#### Extracted material

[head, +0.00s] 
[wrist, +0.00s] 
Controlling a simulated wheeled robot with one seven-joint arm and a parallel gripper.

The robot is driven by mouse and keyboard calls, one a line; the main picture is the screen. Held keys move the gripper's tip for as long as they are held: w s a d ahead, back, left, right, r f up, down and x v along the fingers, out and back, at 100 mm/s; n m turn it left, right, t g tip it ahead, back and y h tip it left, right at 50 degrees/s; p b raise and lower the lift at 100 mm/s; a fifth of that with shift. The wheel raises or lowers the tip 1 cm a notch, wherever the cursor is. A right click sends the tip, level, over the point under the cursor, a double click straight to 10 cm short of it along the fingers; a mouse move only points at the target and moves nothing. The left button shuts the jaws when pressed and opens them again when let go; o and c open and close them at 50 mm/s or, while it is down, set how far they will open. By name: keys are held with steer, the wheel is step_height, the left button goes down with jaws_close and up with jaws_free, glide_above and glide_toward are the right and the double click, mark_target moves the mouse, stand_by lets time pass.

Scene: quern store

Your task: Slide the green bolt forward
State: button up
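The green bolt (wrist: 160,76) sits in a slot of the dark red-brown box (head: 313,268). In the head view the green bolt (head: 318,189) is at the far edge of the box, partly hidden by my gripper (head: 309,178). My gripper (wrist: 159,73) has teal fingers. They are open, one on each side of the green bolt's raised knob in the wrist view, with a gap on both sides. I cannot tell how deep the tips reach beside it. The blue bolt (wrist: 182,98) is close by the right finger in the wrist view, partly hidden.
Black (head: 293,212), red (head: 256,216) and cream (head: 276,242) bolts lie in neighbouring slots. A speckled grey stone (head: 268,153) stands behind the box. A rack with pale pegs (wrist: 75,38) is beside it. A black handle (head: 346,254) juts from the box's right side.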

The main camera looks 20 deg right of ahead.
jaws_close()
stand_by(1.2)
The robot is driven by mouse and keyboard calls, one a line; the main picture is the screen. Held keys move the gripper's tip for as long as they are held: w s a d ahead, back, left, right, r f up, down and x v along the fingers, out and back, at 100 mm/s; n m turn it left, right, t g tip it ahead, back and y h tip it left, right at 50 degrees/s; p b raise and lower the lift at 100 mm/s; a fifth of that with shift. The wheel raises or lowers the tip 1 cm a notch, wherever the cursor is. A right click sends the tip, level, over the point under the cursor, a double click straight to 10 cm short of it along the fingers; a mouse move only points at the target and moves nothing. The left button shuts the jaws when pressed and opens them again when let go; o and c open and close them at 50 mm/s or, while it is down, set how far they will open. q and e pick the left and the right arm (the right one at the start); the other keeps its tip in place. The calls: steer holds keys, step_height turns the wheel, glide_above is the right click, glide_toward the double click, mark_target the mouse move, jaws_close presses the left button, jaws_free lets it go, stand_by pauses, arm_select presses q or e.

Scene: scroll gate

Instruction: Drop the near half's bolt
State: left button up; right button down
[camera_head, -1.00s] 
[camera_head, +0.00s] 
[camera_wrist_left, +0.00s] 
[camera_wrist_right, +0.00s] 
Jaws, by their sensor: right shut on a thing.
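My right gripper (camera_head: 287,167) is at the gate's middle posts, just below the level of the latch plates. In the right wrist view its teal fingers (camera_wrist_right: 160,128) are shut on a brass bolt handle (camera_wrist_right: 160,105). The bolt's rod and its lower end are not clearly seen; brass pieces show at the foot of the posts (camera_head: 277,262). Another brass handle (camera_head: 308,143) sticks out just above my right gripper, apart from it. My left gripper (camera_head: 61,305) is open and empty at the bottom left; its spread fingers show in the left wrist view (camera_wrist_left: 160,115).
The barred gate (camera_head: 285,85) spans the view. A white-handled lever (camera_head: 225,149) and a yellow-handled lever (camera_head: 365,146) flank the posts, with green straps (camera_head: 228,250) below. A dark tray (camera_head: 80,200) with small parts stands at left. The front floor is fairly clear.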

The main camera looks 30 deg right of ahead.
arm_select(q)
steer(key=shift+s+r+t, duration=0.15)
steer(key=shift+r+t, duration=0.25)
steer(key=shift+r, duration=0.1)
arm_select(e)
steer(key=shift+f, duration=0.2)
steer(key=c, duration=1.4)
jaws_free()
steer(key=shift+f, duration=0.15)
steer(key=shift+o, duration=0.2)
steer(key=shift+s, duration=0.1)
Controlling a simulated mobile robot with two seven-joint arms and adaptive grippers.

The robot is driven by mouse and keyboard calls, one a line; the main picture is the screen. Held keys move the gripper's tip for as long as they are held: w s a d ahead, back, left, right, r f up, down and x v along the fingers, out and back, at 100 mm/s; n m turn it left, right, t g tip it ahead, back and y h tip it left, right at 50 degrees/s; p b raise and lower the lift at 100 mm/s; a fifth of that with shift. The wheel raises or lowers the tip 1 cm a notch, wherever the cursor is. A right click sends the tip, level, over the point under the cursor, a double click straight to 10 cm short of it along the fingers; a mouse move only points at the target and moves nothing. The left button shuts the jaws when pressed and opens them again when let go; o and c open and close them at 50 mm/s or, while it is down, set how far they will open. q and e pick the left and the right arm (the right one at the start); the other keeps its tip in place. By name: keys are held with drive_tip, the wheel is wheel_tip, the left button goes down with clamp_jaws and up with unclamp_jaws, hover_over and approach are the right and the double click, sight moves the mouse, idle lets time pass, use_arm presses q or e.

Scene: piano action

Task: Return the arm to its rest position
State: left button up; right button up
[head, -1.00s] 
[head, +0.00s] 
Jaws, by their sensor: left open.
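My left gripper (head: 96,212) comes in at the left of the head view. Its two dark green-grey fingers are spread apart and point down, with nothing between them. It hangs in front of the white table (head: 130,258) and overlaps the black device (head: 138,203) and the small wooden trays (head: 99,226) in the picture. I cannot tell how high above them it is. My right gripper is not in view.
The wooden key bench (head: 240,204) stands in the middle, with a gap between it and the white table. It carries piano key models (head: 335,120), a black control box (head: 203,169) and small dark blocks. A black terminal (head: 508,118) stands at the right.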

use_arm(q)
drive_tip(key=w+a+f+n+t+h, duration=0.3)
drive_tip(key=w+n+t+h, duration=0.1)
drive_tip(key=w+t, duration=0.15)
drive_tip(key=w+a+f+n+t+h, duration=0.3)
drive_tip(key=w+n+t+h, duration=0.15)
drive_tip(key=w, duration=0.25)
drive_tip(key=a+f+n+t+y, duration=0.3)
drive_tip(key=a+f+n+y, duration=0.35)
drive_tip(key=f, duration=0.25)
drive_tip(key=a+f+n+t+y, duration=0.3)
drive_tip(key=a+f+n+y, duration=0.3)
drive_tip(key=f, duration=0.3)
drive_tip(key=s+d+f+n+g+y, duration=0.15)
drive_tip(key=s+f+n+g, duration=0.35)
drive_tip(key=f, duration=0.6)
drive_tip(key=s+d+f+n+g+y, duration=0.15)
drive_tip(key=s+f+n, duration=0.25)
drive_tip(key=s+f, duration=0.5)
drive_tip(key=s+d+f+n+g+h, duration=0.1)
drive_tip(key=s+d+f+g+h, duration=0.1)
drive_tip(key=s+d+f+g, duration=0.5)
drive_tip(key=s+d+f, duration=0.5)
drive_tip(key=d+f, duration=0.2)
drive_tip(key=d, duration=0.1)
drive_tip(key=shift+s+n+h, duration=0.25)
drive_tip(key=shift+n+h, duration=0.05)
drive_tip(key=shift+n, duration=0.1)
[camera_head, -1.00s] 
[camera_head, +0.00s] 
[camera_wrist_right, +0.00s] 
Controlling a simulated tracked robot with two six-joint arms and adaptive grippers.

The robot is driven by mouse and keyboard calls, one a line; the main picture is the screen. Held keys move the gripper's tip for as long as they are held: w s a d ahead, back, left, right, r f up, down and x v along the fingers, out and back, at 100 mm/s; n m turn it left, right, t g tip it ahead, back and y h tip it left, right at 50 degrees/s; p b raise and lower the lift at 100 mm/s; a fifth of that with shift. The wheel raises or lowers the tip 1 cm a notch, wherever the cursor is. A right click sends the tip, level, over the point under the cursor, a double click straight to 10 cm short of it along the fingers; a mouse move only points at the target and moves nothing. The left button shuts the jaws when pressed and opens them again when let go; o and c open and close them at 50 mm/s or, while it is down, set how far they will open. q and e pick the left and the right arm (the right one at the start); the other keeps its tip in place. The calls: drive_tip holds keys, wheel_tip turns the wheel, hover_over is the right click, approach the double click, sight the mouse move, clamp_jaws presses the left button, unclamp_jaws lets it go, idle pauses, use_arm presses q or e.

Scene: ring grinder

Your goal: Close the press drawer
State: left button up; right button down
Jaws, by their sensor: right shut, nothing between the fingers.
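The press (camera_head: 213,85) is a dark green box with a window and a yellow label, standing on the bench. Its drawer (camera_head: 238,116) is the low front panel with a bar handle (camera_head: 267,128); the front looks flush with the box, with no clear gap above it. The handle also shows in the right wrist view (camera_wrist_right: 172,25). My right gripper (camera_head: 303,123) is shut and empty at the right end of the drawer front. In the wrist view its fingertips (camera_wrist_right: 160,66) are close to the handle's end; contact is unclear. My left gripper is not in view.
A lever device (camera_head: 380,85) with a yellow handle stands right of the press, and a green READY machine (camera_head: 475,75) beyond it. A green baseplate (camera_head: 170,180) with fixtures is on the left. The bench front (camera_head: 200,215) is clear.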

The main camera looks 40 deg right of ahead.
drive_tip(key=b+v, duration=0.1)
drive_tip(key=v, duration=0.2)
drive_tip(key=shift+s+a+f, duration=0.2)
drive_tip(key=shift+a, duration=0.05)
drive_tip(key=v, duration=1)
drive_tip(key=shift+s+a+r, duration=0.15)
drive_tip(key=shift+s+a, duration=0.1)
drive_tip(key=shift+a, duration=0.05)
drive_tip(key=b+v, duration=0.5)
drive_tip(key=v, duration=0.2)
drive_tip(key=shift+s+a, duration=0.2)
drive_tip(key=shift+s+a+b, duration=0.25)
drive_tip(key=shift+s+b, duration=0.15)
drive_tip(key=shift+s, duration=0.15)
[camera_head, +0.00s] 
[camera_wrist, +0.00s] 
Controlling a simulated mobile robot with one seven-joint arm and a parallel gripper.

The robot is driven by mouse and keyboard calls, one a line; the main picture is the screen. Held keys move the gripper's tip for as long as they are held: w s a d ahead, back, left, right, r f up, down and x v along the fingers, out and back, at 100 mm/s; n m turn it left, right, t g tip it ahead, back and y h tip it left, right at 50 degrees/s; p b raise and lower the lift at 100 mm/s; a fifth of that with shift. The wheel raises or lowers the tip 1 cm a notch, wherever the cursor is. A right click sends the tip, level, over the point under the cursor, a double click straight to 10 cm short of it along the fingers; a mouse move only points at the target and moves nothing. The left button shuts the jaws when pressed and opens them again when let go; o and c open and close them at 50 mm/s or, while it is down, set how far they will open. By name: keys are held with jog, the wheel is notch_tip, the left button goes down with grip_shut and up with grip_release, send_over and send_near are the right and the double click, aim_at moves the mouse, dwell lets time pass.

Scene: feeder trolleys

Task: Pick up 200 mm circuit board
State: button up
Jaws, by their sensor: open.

########

● Problem to work on: Return only the lines spanning from the first line of the material through the line with "Controlling a simulated wheeled", copied exactly, both ends kept.

● Written response:
[head, +0.00s] 
[wrist, +0.00s] 
Controlling a simulated wheeled robot with one seven-joint arm and a parallel gripper.

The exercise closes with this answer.